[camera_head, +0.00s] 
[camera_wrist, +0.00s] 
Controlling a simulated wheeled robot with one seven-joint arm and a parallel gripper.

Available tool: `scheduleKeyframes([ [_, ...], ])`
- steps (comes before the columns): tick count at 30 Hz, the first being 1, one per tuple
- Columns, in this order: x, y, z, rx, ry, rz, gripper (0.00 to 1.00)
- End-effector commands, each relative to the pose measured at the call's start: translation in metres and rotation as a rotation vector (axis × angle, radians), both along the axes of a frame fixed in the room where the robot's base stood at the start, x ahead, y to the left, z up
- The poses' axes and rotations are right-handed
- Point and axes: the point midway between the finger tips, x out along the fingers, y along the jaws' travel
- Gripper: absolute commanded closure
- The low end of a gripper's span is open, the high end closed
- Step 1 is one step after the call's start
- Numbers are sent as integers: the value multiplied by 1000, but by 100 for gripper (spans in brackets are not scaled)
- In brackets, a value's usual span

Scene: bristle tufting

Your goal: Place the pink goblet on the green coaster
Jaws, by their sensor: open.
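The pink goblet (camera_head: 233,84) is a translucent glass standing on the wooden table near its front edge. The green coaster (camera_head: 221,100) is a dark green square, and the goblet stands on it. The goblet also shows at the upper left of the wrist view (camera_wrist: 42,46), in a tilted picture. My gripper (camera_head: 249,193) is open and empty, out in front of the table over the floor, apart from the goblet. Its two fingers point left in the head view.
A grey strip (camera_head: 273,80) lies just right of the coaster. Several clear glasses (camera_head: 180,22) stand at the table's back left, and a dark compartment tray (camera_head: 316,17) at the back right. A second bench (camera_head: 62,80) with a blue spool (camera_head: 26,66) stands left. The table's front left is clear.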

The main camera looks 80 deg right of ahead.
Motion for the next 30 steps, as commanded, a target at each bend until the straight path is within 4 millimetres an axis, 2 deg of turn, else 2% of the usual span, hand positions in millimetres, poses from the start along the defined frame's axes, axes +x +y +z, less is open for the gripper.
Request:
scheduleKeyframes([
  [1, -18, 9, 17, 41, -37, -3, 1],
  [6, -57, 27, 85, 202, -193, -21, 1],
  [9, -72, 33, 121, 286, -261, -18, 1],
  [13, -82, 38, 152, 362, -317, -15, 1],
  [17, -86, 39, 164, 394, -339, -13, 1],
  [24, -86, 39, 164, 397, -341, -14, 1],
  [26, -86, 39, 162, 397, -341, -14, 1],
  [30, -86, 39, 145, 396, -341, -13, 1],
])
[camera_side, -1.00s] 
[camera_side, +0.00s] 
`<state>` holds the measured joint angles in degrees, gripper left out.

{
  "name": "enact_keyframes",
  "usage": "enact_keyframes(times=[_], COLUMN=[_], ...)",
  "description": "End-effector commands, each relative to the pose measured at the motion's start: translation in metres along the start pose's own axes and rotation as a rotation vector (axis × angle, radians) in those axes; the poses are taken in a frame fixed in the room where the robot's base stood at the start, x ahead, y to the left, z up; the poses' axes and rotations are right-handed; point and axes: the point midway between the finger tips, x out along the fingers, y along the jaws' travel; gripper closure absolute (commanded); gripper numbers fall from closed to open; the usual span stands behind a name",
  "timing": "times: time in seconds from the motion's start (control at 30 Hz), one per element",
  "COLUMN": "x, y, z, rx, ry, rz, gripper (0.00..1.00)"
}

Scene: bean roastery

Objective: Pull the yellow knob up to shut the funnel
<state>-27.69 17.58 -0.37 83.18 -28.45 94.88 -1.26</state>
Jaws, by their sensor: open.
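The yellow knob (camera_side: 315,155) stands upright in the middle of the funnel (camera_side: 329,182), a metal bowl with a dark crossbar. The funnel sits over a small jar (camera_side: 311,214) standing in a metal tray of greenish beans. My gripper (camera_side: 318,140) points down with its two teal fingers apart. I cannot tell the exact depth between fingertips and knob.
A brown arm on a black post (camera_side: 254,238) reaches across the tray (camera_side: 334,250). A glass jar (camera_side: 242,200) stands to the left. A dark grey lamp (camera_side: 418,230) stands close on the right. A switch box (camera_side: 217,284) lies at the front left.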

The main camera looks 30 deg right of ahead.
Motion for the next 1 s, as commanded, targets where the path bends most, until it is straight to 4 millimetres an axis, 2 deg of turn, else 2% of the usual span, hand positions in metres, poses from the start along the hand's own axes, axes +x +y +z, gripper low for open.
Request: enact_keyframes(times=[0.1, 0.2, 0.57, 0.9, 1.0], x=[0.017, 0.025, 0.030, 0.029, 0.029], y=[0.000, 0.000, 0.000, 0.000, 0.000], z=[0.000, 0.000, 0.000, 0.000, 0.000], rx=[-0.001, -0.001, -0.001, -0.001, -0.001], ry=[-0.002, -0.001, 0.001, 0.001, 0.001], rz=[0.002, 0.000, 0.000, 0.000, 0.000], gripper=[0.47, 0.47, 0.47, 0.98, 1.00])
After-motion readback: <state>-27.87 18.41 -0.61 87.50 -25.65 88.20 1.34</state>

........

Problem to solve -> Print out every record again, exactly and in full.

Answer to this problem ->
[camera_head, +0.00s] 
[camera_wrist, +0.00s] 
Controlling a simulated wheeled robot with one seven-joint arm and a parallel gripper.

Available tool: `scheduleKeyframes([ [_, ...], ])`
- steps (comes before the columns): tick count at 30 Hz, the first being 1, one per tuple
- Columns, in this order: x, y, z, rx, ry, rz, gripper (0.00 to 1.00)
- End-effector commands, each relative to the pose measured at the call's start: translation in metres and rotation as a rotation vector (axis × angle, radians), both along the axes of a frame fixed in the room where the robot's base stood at the start, x ahead, y to the left, z up
- The poses' axes and rotations are right-handed
- Point and axes: the point midway between the finger tips, x out along the fingers, y along the jaws' travel
- Gripper: absolute commanded closure
- The low end of a gripper's span is open, the high end closed
- Step 1 is one step after the call's start
- Numbers are sent as integers: the value multiplied by 1000, but by 100 for gripper (spans in brackets are not scaled)
- In brackets, a value's usual span

Scene: bristle tufting

Your goal: Place the pink goblet on the green coaster
Jaws, by their sensor: open.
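The pink goblet (camera_head: 233,84) is a translucent glass standing on the wooden table near its front edge. The green coaster (camera_head: 221,100) is a dark green square, and the goblet stands on it. The goblet also shows at the upper left of the wrist view (camera_wrist: 42,46), in a tilted picture. My gripper (camera_head: 249,193) is open and empty, out in front of the table over the floor, apart from the goblet. Its two fingers point left in the head view.
A grey strip (camera_head: 273,80) lies just right of the coaster. Several clear glasses (camera_head: 180,22) stand at the table's back left, and a dark compartment tray (camera_head: 316,17) at the back right. A second bench (camera_head: 62,80) with a blue spool (camera_head: 26,66) stands left. The table's front left is clear.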

The main camera looks 80 deg right of ahead.
Motion for the next 30 steps, as commanded, a target at each bend until the straight path is within 4 millimetres an axis, 2 deg of turn, else 2% of the usual span, hand positions in millimetres, poses from the start along the defined frame's axes, axes +x +y +z, less is open for the gripper.
Request:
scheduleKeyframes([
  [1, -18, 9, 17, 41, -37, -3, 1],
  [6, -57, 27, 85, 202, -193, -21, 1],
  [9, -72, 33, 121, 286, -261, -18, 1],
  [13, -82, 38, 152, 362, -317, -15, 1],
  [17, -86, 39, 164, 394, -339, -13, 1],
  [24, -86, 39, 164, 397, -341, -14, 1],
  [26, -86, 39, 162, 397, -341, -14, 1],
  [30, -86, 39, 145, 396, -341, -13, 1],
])
[camera_side, -1.00s] 
[camera_side, +0.00s] 
`<state>` holds the measured joint angles in degrees, gripper left out.

{
  "name": "enact_keyframes",
  "usage": "enact_keyframes(times=[_], COLUMN=[_], ...)",
  "description": "End-effector commands, each relative to the pose measured at the motion's start: translation in metres along the start pose's own axes and rotation as a rotation vector (axis × angle, radians) in those axes; the poses are taken in a frame fixed in the room where the robot's base stood at the start, x ahead, y to the left, z up; the poses' axes and rotations are right-handed; point and axes: the point midway between the finger tips, x out along the fingers, y along the jaws' travel; gripper closure absolute (commanded); gripper numbers fall from closed to open; the usual span stands behind a name",
  "timing": "times: time in seconds from the motion's start (control at 30 Hz), one per element",
  "COLUMN": "x, y, z, rx, ry, rz, gripper (0.00..1.00)"
}

Scene: bean roastery

Objective: Pull the yellow knob up to shut the funnel
<state>-27.69 17.58 -0.37 83.18 -28.45 94.88 -1.26</state>
Jaws, by their sensor: open.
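The yellow knob (camera_side: 315,155) stands upright in the middle of the funnel (camera_side: 329,182), a metal bowl with a dark crossbar. The funnel sits over a small jar (camera_side: 311,214) standing in a metal tray of greenish beans. My gripper (camera_side: 318,140) points down with its two teal fingers apart. I cannot tell the exact depth between fingertips and knob.
A brown arm on a black post (camera_side: 254,238) reaches across the tray (camera_side: 334,250). A glass jar (camera_side: 242,200) stands to the left. A dark grey lamp (camera_side: 418,230) stands close on the right. A switch box (camera_side: 217,284) lies at the front left.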

The main camera looks 30 deg right of ahead.
Motion for the next 1 s, as commanded, targets where the path bends most, until it is straight to 4 millimetres an axis, 2 deg of turn, else 2% of the usual span, hand positions in metres, poses from the start along the hand's own axes, axes +x +y +z, gripper low for open.
Request: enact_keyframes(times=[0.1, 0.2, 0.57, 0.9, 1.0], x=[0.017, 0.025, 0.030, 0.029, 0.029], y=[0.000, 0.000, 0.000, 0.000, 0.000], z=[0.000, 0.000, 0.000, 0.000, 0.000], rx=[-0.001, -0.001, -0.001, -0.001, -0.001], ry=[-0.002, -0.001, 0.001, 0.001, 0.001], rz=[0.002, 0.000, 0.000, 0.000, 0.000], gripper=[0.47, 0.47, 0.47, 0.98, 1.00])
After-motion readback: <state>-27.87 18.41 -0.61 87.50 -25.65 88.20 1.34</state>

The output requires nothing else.